Entryway to our front door, the Rose Trellis 
As Fall of 2014 winds down, I just stashed away my last digging fork and managed to crack my favorite spade shovel in half. At least it was during my last transplant of a native Red Cedar. I only had to use half a shovel for the last scoops of dirt. Such is the life of a gardener, wearing out tools and putting holes in gardening gloves.

One variety of my Grandmother's Peony collection
I seemed to stay around the house a little more this year. This tends to happen as plants get established and regular insect visitors come around more and more. My Grandmother's Peony collection is coming along so nicely that I transplanted (what I hope to be) the white doubles to a new section of my front flowerbed. This bed looked really good this year and pollinators tended to hang out here more than other beds in the yard.

One of our Eastern American Toads on guard for pests
My vegetable garden was a disaster and shockingly the only tomato plants I had success with were in pots or sprung up on their own beside the well fertilized chicken coop. Pepper plants grew and grew producing a lot of fruit this year... I gave up on trying them in the garden and now only grow them in pots on my very hot upper deck. They love to bask in the sun.

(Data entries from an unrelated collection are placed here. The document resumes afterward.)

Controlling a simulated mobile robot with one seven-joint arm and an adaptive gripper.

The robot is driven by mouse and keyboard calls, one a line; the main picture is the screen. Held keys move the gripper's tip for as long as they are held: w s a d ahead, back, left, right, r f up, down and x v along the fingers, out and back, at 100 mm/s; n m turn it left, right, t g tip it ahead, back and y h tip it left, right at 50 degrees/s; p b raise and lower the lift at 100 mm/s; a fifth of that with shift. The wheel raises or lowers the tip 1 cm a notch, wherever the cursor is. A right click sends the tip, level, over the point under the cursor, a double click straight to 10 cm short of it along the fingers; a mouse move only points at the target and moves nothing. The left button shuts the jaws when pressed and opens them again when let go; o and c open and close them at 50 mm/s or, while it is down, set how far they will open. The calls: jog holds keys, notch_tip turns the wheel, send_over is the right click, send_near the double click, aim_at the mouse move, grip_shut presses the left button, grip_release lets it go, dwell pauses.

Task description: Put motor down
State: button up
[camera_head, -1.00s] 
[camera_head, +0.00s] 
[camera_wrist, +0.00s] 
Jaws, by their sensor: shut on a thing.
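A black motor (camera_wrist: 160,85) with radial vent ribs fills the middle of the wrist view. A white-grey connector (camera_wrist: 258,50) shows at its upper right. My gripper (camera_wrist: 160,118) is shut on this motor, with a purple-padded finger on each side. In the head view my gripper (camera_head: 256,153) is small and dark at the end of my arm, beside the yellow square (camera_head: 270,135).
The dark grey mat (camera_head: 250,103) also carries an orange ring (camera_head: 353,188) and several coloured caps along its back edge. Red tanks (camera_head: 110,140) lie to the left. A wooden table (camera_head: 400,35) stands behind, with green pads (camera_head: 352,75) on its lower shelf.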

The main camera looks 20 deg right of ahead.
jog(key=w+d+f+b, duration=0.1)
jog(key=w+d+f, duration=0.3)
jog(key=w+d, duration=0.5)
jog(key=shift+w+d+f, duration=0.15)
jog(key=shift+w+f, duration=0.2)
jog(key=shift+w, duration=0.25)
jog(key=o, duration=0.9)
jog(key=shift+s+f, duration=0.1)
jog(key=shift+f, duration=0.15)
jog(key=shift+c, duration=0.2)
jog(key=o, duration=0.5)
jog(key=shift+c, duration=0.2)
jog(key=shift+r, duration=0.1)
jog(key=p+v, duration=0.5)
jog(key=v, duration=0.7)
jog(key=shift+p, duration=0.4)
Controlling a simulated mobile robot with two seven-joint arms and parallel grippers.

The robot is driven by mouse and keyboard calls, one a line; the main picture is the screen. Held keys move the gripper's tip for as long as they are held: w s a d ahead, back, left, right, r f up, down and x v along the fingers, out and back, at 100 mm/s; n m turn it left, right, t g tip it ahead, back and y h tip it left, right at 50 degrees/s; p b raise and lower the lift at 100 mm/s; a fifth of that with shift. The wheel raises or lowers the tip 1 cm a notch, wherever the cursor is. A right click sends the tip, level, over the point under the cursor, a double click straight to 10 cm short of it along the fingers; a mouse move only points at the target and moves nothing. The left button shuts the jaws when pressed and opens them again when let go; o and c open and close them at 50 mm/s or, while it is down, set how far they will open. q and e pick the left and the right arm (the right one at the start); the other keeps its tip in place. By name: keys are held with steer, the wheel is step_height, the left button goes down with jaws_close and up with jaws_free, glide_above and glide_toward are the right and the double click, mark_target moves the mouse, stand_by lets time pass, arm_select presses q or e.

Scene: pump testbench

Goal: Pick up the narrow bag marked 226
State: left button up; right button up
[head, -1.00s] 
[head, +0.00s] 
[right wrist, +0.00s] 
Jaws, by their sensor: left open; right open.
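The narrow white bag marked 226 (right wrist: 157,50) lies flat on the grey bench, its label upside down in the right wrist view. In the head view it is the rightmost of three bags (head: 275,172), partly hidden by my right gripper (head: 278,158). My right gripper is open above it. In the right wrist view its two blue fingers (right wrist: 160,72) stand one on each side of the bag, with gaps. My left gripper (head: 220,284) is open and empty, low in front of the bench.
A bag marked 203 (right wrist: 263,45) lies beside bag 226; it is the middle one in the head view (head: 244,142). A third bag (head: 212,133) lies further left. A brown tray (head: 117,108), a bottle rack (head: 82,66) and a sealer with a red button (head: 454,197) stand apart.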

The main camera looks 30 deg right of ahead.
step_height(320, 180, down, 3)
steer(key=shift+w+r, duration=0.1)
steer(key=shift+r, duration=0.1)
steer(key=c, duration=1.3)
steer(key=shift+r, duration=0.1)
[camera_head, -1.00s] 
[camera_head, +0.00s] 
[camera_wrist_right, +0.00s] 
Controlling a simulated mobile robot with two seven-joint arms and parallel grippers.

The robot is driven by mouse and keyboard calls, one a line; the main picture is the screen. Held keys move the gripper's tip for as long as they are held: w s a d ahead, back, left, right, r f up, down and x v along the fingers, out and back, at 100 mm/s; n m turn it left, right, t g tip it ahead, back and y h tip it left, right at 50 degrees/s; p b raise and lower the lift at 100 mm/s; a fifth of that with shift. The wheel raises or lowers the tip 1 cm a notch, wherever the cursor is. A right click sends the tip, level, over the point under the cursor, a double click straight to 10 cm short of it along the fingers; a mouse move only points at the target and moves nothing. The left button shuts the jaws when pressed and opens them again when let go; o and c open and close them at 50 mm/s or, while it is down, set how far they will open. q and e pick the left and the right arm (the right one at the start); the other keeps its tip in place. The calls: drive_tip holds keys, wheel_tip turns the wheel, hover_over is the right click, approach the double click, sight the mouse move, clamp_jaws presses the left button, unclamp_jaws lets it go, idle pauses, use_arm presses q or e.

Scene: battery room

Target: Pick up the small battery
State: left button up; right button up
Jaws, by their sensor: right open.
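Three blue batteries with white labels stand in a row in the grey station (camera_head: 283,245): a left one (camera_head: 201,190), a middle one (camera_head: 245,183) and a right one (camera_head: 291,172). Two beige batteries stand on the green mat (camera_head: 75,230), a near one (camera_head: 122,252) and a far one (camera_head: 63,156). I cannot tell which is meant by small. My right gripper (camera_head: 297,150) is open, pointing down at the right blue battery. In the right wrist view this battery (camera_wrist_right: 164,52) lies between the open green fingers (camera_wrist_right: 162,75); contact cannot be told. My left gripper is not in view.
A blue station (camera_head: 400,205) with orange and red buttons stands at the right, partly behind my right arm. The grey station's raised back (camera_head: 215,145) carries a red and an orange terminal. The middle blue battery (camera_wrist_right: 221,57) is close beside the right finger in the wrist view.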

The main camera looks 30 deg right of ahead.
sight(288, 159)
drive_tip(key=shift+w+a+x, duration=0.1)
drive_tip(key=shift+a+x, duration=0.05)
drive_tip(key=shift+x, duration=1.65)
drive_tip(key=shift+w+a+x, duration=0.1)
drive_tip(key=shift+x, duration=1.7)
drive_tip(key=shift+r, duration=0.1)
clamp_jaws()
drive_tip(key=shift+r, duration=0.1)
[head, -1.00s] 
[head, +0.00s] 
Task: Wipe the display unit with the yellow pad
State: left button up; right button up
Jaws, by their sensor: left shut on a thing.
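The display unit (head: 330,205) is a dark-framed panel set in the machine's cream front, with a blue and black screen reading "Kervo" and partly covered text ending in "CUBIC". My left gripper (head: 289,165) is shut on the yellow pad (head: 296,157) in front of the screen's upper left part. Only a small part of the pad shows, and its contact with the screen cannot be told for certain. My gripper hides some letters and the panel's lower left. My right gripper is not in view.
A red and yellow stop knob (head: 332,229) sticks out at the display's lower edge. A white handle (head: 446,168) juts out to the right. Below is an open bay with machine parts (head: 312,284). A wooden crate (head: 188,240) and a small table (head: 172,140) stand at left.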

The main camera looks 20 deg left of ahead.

Just this year I discovered that Kousa Dogwood bear fruit.
Tiring of planting veggies that never produce or get eaten by critters, I switched my focus to fruit. I now have a nice assortment of Black Raspberries, native Blackberries, and Thornless Blackberry plants. I finally have an Elderberry that has made it past the deer and rabbit nibbling stage and actually saw some berries this year. My lone Blueberry plant is doing very well and I transplanted it to a more open spot, holding my breath that I did not kill another one.  My Fig had a few teeny figs this year as did my favorite grape, the Muscadine. I never have paid attention to the suggestion to dig up old Strawberry plants. I just let them keep laying down new extensions of themselves and seem to have some fruit to enjoy. I even decided to transplant native Strawberries 2 years ago and man have they taken off. I adore them (this is the wild berry that has white blooms - not the yellow blooming tasteless aggressive plant that is most often found in yards).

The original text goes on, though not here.